Quadtrees are indeed a good optimisation, it might give you a framerate of 160 or more instead of 16. Also, what texture filter are you using, mipmapping could speed things up.

And about the optimizing after profiling, yes that would be best although adding quadtrees will certainly speed things up a lot so they can be added anyway IMO.

EDIT: typo, i said VA instead of quad tree.
Profiling an OpenGL application is not that rewarding, since the OpenGL calls are asyncronous.
Anyway, post some info:
1. What terrain size
2. How many triangles do you render, on average.
3. System specs.
4. Resolution, color deepth, fullscreen/wiondow.
5. Vsync on or off?
6. Video card settings (such as FSAA, antisotopic filtering, etc.)
you can still get stuck inside the drivers if a the command queue to the gfx card becomes full.

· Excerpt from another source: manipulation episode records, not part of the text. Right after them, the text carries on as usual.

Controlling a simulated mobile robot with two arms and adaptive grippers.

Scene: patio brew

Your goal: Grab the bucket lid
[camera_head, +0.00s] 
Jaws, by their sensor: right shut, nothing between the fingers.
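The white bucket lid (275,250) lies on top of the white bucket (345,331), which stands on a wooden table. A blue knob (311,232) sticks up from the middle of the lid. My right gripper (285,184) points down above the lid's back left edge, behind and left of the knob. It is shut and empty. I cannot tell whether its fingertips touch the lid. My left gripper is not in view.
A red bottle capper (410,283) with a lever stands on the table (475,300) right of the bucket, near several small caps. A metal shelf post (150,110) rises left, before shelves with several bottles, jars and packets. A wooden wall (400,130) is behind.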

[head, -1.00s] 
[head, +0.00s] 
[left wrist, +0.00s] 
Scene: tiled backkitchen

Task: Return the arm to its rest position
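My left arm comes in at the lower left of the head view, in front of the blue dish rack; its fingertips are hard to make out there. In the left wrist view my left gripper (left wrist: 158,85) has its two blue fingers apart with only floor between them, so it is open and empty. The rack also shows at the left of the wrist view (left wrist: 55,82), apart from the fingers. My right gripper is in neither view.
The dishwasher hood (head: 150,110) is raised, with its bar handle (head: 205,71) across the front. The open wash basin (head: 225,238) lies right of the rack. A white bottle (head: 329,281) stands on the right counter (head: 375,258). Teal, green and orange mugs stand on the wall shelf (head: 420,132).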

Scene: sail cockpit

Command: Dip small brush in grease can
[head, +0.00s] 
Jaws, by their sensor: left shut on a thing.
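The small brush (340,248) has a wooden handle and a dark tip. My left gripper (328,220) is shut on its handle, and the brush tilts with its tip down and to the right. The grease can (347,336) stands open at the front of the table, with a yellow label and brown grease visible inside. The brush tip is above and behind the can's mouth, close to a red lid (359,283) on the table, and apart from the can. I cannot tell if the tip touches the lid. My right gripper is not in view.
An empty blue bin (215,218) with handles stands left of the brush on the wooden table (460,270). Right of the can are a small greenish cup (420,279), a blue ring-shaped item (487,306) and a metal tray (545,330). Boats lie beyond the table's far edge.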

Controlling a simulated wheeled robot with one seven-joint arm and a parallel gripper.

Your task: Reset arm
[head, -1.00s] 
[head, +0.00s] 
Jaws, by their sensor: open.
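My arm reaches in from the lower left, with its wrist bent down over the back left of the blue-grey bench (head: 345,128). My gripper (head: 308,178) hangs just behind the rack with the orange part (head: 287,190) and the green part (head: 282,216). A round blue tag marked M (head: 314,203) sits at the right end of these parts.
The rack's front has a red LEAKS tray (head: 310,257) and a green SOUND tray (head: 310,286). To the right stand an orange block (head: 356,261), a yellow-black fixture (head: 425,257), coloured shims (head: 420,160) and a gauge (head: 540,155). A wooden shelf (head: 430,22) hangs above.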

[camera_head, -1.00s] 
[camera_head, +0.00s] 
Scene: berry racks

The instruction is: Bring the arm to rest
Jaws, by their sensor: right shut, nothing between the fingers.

Everyone should read this performance tuning pdf its pretty much THE guide to sorting out problems with OpenGL apps
>>For most of my game if I can see the terrain then I'm at 16 FPS
Even if I make the whole terrain LowRes (ie instead of 180x180 height map I in effect make it a 60x60 map by taking every third vertex) then it can go up to say 18 FPS which is a bit better.<<

u send 1/4 of the geometry to the card, yet the fps goes up ~10% (and not ~400%)
sounds like youre filllimited
-to see if u are make the window small eg 256x192, does the framerate increase heaps?
if so then using DL's VBO' CVA's etc are not really gonna help u old that much, as others have said find the bottleneck first
The 60x60 map should have 7200 polys, right? Even with a brute-force rendering approach, this should be managable even on older graphics hardware (GF2 or so). Even if you don't have quadtrees, it should not be so slow.

VBOs wouldn't probably speed it up too much since the amount of graphics primitives is not too high. VBOs pay off if the transfer of grapgics primitives to the GPU is the bottleneck, but it sounds like the fillrate is your problem.

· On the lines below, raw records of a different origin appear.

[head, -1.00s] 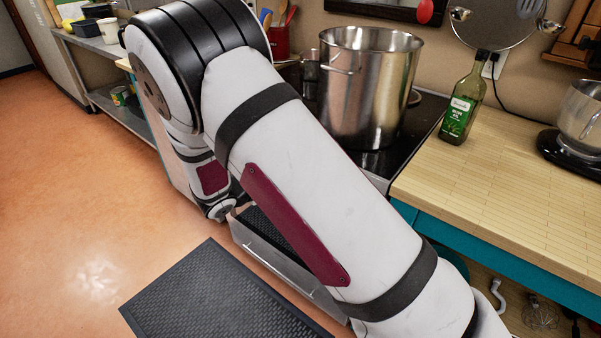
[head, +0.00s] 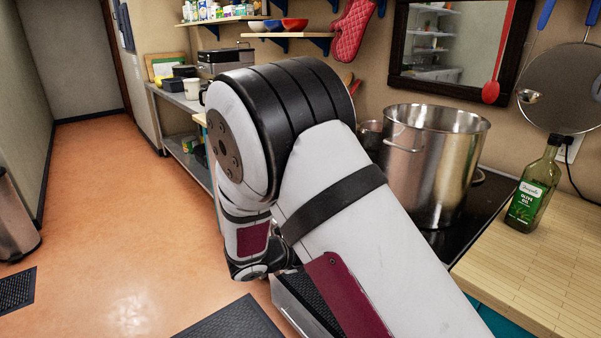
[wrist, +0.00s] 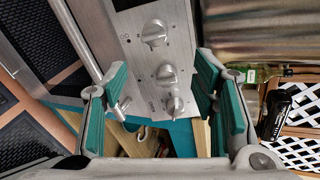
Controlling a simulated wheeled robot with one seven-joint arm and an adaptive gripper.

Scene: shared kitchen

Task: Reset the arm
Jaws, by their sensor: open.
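My arm crosses the head view in front of the stove, with its elbow raised at the middle. My gripper is hidden there. In the wrist view my gripper (wrist: 160,98) is open, with its two teal-padded fingers spread apart and nothing between them. Past the fingers is the steel stove front with several knobs (wrist: 154,34). The oven handle (wrist: 82,42) runs close beside the left finger in that view. I cannot tell whether it touches.
A large steel pot (head: 434,165) stands on the stove, right behind my arm. A green oil bottle (head: 534,187) stands on the wooden counter (head: 530,275) at right. A dark mat (head: 235,322) lies on the floor. The orange floor (head: 110,220) at left is mostly clear.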

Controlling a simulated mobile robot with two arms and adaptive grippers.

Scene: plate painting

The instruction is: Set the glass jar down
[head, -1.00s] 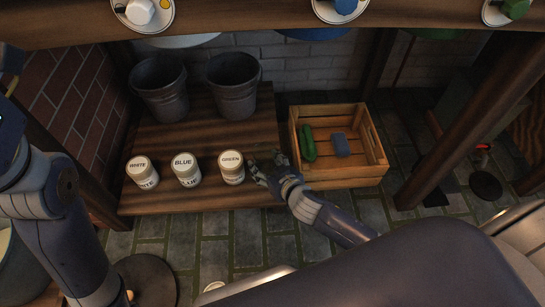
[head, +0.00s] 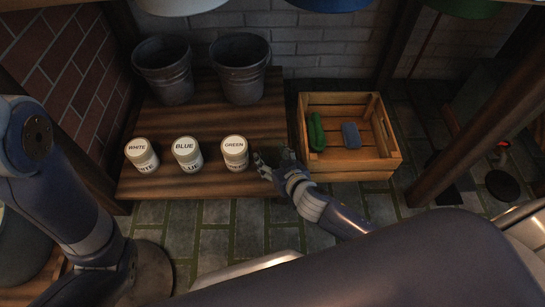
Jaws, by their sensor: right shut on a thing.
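My right gripper (head: 273,162) is low at the right end of the wooden shelf, just right of the jar labelled GREEN (head: 235,153). Its fingers stand apart, shut on the glass jar, whose clear body hardly shows between them. I cannot tell whether the glass jar touches the shelf (head: 215,183). My left arm comes in at the left edge, but its gripper is out of view.
Jars labelled BLUE (head: 187,154) and WHITE (head: 141,155) stand left of the GREEN one. Two dark buckets (head: 164,70) (head: 239,68) stand behind. A wooden crate (head: 350,166) on the right holds a green item (head: 316,132) and a blue block (head: 351,134).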

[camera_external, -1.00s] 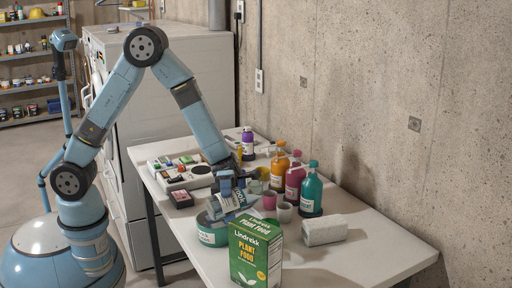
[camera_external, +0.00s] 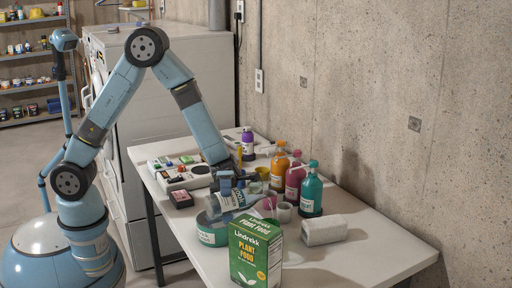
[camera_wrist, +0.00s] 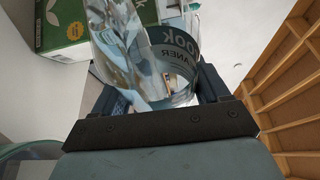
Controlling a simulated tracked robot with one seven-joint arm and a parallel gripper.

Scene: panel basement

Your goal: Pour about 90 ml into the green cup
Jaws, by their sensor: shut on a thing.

What graphics card do you have?
I got a huge performance improvement in my engine when I eliminated all divisions in my time-critical code (well as much as possible) and replaced them by multiplications.

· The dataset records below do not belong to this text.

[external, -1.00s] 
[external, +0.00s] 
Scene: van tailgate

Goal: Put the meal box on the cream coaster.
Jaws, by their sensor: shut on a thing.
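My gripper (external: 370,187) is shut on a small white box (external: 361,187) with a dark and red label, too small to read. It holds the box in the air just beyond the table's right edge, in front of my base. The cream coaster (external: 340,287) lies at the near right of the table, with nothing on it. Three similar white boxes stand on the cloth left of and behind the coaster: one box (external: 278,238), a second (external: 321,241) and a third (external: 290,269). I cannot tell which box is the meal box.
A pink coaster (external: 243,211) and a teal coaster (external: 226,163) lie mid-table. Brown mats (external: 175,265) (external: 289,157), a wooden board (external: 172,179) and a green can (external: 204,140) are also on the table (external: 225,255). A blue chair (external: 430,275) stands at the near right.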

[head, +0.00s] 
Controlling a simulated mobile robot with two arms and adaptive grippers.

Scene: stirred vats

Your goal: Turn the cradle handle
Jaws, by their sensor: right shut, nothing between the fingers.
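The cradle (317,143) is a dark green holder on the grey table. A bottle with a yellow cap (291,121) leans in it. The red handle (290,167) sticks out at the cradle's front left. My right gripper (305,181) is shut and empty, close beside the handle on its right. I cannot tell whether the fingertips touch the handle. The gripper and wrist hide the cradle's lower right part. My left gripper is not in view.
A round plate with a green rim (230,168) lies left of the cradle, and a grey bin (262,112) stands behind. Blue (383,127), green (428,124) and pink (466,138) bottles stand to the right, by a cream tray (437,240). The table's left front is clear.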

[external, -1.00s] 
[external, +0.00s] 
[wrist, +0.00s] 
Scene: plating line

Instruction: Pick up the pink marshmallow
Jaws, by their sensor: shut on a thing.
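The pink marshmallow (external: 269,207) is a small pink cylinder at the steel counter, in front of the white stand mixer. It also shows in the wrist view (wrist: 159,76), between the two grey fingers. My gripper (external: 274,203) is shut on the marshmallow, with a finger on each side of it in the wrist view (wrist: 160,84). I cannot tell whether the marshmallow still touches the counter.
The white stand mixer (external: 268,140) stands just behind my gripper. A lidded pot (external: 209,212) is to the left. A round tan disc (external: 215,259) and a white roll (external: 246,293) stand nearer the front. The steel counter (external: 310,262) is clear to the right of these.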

Things like normalizing i.e:

float len = sqrt(a*a+b*b+c*c);
a /= len;
b /= len;
c /= len;

are significantly faster if done that way:

float len = 1 / sqrt(...)

a *= len;
b *= len;
c *= len;

so search fpr divisions, especially in time-critical code.
What's fillrate ?

I have an Intel 82865G - I've downloaded the latest drivers for it - it's at opengl version 1.4

I'll try a (my) version of octree processing - I can't see how it would speed things up too much anyhow - I mean I've divided the terrain (180x180) up anyhow into a ten x ten grid where each grid contains 18x18 vertices and I only draw each 'square' if it's in the frustum.